▸ PROBLEM DETAILS:
Copy out all lines that hold "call".

▸ DATA TO PROCESS:
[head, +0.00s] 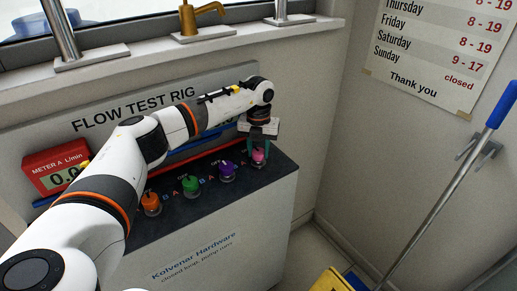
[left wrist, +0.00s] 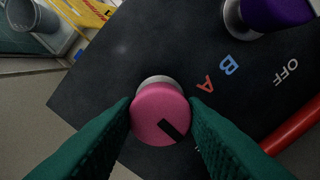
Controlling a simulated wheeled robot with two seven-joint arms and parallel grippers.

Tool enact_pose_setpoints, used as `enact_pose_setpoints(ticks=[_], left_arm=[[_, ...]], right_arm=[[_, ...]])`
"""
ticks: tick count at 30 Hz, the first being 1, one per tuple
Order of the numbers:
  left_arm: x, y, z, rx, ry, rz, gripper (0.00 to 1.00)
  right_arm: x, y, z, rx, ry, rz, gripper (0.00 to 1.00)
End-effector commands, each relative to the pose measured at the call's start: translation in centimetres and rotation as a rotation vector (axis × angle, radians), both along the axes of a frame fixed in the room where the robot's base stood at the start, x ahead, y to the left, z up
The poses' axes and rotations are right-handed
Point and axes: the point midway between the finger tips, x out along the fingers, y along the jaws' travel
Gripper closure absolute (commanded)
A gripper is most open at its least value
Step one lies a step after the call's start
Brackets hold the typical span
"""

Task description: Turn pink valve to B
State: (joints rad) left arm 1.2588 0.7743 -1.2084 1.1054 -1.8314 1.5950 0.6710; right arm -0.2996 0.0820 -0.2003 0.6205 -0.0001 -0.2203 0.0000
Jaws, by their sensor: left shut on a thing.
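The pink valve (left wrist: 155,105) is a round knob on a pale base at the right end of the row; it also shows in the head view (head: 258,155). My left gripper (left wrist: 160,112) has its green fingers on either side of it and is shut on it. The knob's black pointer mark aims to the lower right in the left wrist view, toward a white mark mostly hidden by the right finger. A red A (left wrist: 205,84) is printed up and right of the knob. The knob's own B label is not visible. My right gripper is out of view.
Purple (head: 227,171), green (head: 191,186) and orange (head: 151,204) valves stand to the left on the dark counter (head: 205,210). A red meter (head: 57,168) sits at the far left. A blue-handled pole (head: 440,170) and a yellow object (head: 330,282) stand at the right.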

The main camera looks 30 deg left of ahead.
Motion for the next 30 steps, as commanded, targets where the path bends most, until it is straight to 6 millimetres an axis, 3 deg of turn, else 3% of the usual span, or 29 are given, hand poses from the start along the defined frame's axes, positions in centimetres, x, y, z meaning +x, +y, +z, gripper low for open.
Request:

---

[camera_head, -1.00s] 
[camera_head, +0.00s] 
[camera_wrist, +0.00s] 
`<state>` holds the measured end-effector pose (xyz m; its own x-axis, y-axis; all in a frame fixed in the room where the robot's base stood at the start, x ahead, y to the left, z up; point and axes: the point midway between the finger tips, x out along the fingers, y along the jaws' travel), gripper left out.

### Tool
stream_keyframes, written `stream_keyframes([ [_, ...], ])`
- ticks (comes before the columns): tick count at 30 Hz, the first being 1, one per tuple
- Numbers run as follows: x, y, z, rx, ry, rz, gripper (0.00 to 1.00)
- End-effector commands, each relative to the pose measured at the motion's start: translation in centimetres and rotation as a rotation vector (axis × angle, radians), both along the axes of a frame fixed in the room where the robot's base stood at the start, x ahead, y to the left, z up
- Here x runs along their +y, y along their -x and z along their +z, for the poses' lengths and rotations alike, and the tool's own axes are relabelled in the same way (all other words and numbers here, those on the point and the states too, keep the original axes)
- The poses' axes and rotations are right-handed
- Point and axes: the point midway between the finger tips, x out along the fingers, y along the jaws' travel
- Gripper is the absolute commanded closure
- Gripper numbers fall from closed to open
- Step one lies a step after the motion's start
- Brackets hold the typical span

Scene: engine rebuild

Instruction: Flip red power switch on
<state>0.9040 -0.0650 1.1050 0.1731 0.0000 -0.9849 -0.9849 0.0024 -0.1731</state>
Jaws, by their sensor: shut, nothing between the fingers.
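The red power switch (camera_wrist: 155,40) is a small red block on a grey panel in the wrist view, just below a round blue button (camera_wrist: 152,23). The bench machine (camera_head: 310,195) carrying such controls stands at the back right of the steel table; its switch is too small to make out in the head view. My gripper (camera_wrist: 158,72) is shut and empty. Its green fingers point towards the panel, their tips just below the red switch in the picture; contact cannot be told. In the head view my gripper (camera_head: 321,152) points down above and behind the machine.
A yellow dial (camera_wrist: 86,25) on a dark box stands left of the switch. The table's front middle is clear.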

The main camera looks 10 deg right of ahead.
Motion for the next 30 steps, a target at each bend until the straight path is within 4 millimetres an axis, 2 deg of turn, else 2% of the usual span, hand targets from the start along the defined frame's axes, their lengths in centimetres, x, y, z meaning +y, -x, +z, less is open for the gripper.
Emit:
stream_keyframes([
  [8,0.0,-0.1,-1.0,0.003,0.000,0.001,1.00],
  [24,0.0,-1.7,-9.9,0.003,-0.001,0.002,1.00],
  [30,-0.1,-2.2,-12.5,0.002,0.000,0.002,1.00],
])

▸ SOLUTION FOR THIS PROBLEM:
End-effector commands, each relative to the pose measured at the call's start: translation in centimetres and rotation as a rotation vector (axis × angle, radians), both along the axes of a frame fixed in the room where the robot's base stood at the start, x ahead, y to the left, z up
Step one lies a step after the call's start

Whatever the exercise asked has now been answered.